Aim → Return the lines that follow, exactly as they appear, from the first through the one containing "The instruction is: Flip"; no pictures are to be included.

Data extract →
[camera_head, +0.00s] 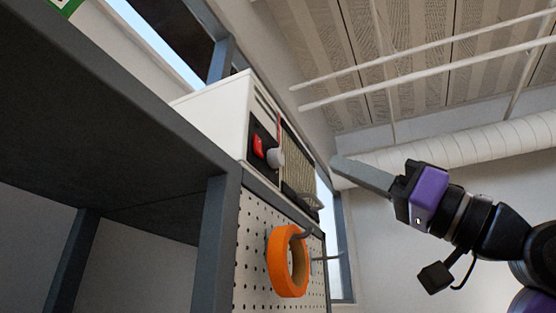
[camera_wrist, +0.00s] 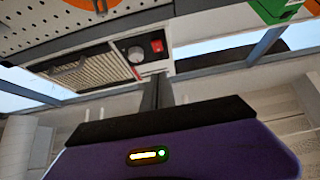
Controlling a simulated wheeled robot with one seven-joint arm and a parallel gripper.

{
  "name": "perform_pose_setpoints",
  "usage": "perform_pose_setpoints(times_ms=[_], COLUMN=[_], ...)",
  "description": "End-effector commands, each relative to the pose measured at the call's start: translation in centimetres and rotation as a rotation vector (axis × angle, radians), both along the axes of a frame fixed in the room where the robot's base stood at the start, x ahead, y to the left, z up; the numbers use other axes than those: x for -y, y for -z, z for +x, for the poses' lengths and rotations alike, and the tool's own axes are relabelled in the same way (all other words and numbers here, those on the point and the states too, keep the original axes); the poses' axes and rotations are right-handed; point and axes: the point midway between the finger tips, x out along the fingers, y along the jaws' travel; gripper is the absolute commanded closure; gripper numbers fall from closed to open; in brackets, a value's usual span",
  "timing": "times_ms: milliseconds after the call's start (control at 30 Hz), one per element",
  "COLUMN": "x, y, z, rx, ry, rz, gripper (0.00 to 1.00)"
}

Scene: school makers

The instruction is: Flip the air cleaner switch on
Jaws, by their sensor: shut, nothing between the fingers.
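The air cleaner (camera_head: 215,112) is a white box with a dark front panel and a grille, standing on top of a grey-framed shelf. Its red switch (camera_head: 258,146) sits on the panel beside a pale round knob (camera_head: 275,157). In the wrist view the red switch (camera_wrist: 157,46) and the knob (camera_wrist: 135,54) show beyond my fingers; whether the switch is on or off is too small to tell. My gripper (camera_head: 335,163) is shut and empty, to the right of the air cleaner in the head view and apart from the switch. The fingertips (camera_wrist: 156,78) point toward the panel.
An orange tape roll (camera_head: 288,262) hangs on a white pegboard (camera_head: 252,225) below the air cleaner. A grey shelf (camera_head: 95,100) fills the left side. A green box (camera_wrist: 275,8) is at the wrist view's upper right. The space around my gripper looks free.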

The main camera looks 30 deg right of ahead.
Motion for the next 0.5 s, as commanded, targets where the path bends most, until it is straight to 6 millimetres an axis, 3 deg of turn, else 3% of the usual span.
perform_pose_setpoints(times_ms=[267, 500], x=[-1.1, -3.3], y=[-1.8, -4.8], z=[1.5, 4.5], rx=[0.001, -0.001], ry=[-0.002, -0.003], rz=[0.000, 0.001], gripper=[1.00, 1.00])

Reply to the exercise →
[camera_head, +0.00s] 
[camera_wrist, +0.00s] 
Controlling a simulated wheeled robot with one seven-joint arm and a parallel gripper.

{
  "name": "perform_pose_setpoints",
  "usage": "perform_pose_setpoints(times_ms=[_], COLUMN=[_], ...)",
  "description": "End-effector commands, each relative to the pose measured at the call's start: translation in centimetres and rotation as a rotation vector (axis × angle, radians), both along the axes of a frame fixed in the room where the robot's base stood at the start, x ahead, y to the left, z up; the numbers use other axes than those: x for -y, y for -z, z for +x, for the poses' lengths and rotations alike, and the tool's own axes are relabelled in the same way (all other words and numbers here, those on the point and the states too, keep the original axes); the poses' axes and rotations are right-handed; point and axes: the point midway between the finger tips, x out along the fingers, y along the jaws' travel; gripper is the absolute commanded closure; gripper numbers fall from closed to open; in brackets, a value's usual span",
  "timing": "times_ms: milliseconds after the call's start (control at 30 Hz), one per element",
  "COLUMN": "x, y, z, rx, ry, rz, gripper (0.00 to 1.00)"
}

Scene: school makers

The instruction is: Flip the air cleaner switch on

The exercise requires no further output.